Security Command Center findings

Security Command Center is the security and risk database for Google Cloud. Security Command Center includes a risk dashboard and analytics system for surfacing, understanding, and remediating Google Cloud security and data risks across an organization.

Google Cloud Armor is integrated automatically with Security Command Center and exports two findings to the Security Command Center dashboard: Allowed Traffic Spike and Increasing Deny Ratio. This guide describes the findings and how to interpret them.

If you do not already have Google Cloud Armor enabled in Security Command Center, see Configuring Security Command Center. You see findings in Security Command Center only for projects that have Security Command Center enabled at the organization level.

Allowed Traffic Spike finding

Allowed traffic consists of well-formed HTTP(S) requests that are destined to reach your backend services after a Google Cloud Armor security policy is enforced.

The Allowed Traffic Spike finding notifies you of a spike in allowed traffic on a per-backend-service basis. A finding is generated when there is a sudden increase in the allowed number of requests per second (RPS) compared to the normal volume observed in recent history. The RPS that constituted the spike and the RPS of the recent history are provided as part of the finding.

Use case: Potential L7 attacks

Distributed denial-of-service (DDoS) attacks occur when attackers send large volumes of requests to overload a target service. Layer 7 DDoS attack traffic typically presents a spike in the number of requests per second.

An Allowed Traffic Spike finding identifies the backend service to which the RPS spike is directed and provides the traffic characteristics that caused Google Cloud Armor to classify it as an RPS spike. Use this information to determine the following:

  • Whether a potential layer 7 DDoS attack is underway.
  • The service that is being targeted.
  • The actions that you can take to mitigate the potential attack.

The following is a screenshot of a sample Allowed Traffic Spike finding on the Security Command Center dashboard.

Allowed Traffic Spike finding.
Allowed Traffic Spike finding (click to enlarge)

Google Cloud calculates the values Long_Term_Allowed_RPS and Short_Term_Allowed_RPS based on Google Cloud Armor historical information.

Increasing Deny Ratio finding

The Increasing Deny Ratio finding notifies you that there is an increase in the ratio of traffic that Google Cloud Armor blocks because of a user-configured rule in a security policy. Although the denial is expected and does not affect the backend service, this finding helps alert you to increases in unwanted and potentially malicious traffic targeting your applications. The RPS of the denied traffic and the total incoming traffic are provided as part of the finding.

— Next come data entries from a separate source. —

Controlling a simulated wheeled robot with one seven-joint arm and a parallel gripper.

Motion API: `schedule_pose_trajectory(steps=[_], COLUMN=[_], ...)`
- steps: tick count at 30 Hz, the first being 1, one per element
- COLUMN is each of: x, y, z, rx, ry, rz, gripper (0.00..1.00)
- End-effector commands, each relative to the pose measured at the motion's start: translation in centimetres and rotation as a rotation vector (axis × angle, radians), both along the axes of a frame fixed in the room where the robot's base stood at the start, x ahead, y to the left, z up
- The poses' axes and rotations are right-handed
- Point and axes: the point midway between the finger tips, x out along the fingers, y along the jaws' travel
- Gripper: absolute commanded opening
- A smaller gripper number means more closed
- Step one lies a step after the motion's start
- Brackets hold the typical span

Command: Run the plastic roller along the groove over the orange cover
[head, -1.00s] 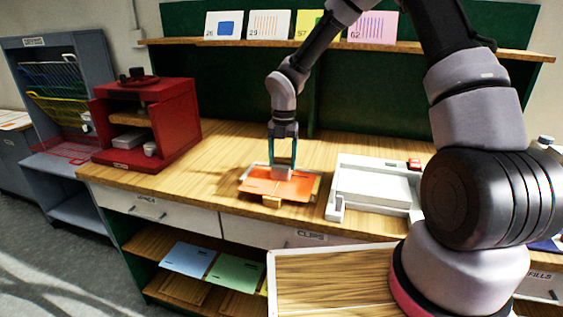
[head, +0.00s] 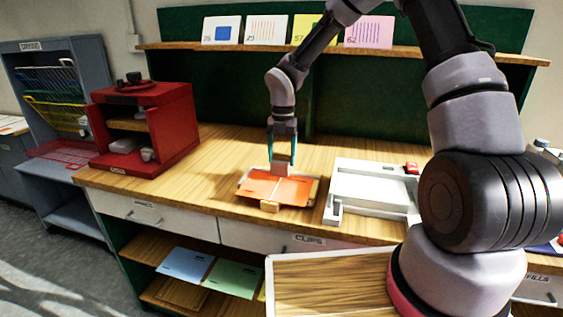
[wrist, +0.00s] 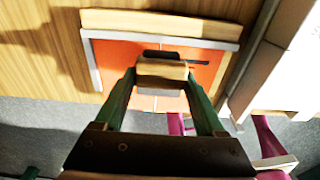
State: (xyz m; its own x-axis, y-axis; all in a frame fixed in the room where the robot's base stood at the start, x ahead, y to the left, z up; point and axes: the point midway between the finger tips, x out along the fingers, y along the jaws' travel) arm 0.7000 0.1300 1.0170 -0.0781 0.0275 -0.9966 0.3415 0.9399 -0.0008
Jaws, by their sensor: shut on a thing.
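The orange cover (head: 256,189) lies flat in a shallow frame on the wooden bench in the head view. A pale line, seemingly the groove (head: 277,188), runs across its middle.
A white tray-like device (head: 372,185) stands just right of the cover. A red cabinet (head: 150,125) stands at the left of the bench. Number cards (head: 267,29) line the shelf behind. Bare bench top (head: 225,155) lies left of and behind the cover.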

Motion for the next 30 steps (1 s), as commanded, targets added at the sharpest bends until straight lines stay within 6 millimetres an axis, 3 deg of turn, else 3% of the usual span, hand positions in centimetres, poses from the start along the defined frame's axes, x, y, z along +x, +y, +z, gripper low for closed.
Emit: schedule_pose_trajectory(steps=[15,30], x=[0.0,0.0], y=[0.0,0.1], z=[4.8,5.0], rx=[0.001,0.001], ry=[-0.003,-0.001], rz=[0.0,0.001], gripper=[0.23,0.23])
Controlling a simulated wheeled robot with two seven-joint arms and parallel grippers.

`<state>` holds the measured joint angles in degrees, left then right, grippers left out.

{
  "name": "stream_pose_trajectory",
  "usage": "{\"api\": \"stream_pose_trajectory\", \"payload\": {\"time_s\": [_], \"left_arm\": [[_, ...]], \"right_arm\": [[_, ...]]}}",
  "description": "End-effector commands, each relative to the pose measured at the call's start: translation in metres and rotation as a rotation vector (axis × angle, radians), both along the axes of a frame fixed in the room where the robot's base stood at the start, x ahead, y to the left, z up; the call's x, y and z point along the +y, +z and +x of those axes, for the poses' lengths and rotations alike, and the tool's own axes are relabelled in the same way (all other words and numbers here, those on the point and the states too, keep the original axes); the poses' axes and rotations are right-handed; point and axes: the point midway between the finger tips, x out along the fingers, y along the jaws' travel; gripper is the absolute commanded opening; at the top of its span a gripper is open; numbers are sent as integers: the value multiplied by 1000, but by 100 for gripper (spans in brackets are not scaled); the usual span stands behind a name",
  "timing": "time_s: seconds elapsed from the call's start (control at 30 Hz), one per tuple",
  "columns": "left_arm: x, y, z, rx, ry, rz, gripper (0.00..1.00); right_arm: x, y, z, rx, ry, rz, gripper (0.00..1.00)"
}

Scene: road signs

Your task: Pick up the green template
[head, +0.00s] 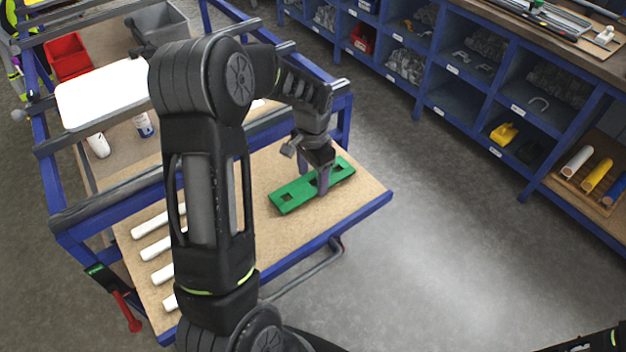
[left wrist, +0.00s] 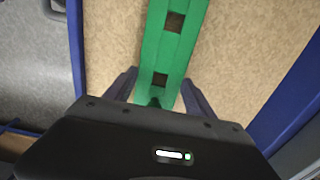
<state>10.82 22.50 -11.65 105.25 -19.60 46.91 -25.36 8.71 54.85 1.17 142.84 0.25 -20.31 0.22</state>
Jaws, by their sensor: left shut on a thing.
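The green template (head: 302,190) is a long flat bar with square holes, lying at or just above the wooden tabletop (head: 262,232); I cannot tell if it touches the wood. My left gripper (head: 322,184) reaches down onto its middle part and is shut on it. In the left wrist view the template (left wrist: 160,52) runs upward between the two dark fingers of the left gripper (left wrist: 160,96). The gripper body hides its near part.
Several white tubes (head: 152,223) lie at the table's left. Blue frame rails stand behind, with a white panel (head: 103,92), a red bin (head: 67,56) and a grey bin (head: 158,27). Blue shelving (head: 455,101) lines the back right. The floor (head: 440,240) between is clear.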

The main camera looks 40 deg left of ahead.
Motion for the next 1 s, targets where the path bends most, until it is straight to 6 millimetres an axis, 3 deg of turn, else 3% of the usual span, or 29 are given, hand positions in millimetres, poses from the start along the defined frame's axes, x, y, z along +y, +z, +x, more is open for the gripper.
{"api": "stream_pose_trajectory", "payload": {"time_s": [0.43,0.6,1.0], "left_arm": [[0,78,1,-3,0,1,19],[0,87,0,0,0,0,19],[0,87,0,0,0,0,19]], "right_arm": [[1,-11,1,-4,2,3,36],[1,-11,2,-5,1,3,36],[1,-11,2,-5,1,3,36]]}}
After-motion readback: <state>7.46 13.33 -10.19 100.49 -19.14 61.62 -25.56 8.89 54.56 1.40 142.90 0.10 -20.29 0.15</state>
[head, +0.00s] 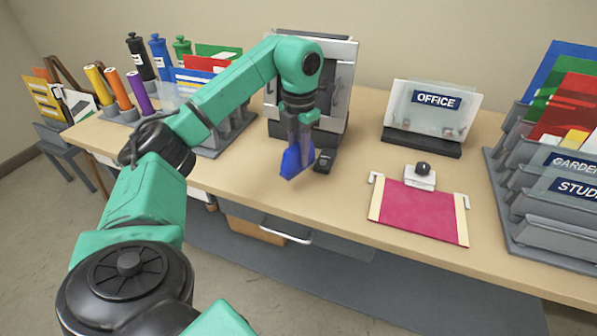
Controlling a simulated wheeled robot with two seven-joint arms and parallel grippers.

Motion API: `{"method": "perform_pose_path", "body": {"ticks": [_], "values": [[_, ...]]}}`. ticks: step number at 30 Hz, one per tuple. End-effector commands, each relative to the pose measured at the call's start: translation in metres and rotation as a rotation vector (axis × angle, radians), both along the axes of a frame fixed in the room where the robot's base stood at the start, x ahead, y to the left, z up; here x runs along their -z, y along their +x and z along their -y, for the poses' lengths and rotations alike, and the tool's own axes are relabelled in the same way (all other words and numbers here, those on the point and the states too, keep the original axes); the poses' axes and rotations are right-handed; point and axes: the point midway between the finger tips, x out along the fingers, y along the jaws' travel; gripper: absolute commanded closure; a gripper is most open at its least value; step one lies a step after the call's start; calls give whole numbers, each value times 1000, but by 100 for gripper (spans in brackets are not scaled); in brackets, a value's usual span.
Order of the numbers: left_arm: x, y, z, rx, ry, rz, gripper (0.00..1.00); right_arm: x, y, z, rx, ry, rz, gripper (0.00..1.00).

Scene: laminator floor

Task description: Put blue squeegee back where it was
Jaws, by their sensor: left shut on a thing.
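The blue squeegee (295,160) is a wedge-shaped blue piece at the tip of my left gripper (298,132). My left gripper is shut on it and points down over the table, in front of the grey upright machine (340,90). I cannot tell whether the squeegee touches the tabletop. A small black object (325,160) lies right beside it on the right. My right gripper is not in view.
A red sheet in a frame (418,208) lies right of centre on the table (335,190). An OFFICE sign stand (425,145) is behind it. Racks of colored folders stand at right (545,225) and left. Several bottles and rolls stand at the back left.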

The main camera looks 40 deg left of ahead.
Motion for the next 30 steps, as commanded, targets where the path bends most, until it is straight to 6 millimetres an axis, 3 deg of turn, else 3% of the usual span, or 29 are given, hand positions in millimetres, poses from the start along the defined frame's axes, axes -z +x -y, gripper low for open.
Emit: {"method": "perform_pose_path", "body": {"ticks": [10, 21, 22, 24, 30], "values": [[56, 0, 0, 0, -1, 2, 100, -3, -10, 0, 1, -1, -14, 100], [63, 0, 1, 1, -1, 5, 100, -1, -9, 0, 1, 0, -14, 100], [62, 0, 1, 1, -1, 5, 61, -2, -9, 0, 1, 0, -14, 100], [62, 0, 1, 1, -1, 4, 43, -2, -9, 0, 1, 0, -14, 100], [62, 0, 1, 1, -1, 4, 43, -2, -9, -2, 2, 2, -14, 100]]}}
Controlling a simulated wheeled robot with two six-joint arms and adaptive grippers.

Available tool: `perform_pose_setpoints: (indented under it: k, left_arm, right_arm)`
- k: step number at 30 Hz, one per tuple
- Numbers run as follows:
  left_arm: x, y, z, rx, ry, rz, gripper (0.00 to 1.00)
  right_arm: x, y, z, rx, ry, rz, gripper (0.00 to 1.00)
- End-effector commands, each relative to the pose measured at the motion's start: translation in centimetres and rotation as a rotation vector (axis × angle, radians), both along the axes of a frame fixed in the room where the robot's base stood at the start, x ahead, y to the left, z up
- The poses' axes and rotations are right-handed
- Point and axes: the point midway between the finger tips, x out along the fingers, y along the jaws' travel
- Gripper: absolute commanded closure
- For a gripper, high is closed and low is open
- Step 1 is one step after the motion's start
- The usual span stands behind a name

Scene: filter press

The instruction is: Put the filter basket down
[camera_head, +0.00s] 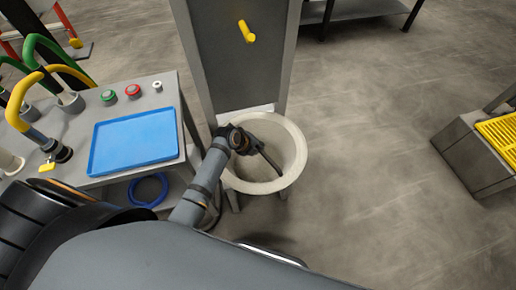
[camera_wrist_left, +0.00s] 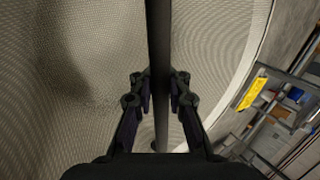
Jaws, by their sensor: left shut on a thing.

Use case: Mitigating L7 attacks

An Increasing Deny Ratio finding enables you to see both the impact of successful mitigations and significant changes in the behavior of malicious clients. The finding identifies the backend to which the denied traffic was directed and provides the traffic characteristics that caused Google Cloud Armor to raise the finding. Use this information to evaluate whether the denied traffic must be studied in detail to further strengthen your mitigations.

The following is a screenshot of a sample Increasing Deny Ratio finding on the Security Command Center dashboard.

Increasing Deny Ratio finding.
Increasing Deny Ratio finding (click to enlarge)

Google Cloud calculates the values Long_Term_Denied_RPS and Long_Term_Incoming_RPS based on Google Cloud Armor historical information.

Google Cloud Armor Adaptive Protection

Adaptive Protection sends telemetry to the Security Command Center. For more information about Adaptive Protection findings, see Monitoring, alerting, and logging in the Adaptive Protection overview.

After traffic returns to normal

Security Command Center findings are notifications that a particular behavior was observed at a point in time. No notification is sent when the behavior clears.

There might be updates to existing findings if the current traffic characteristics increase substantially in comparison to existing characteristics. If there is no follow-up finding, then either the behavior cleared or the traffic volume did not increase (allow or deny) substantially after the initial finding was generated.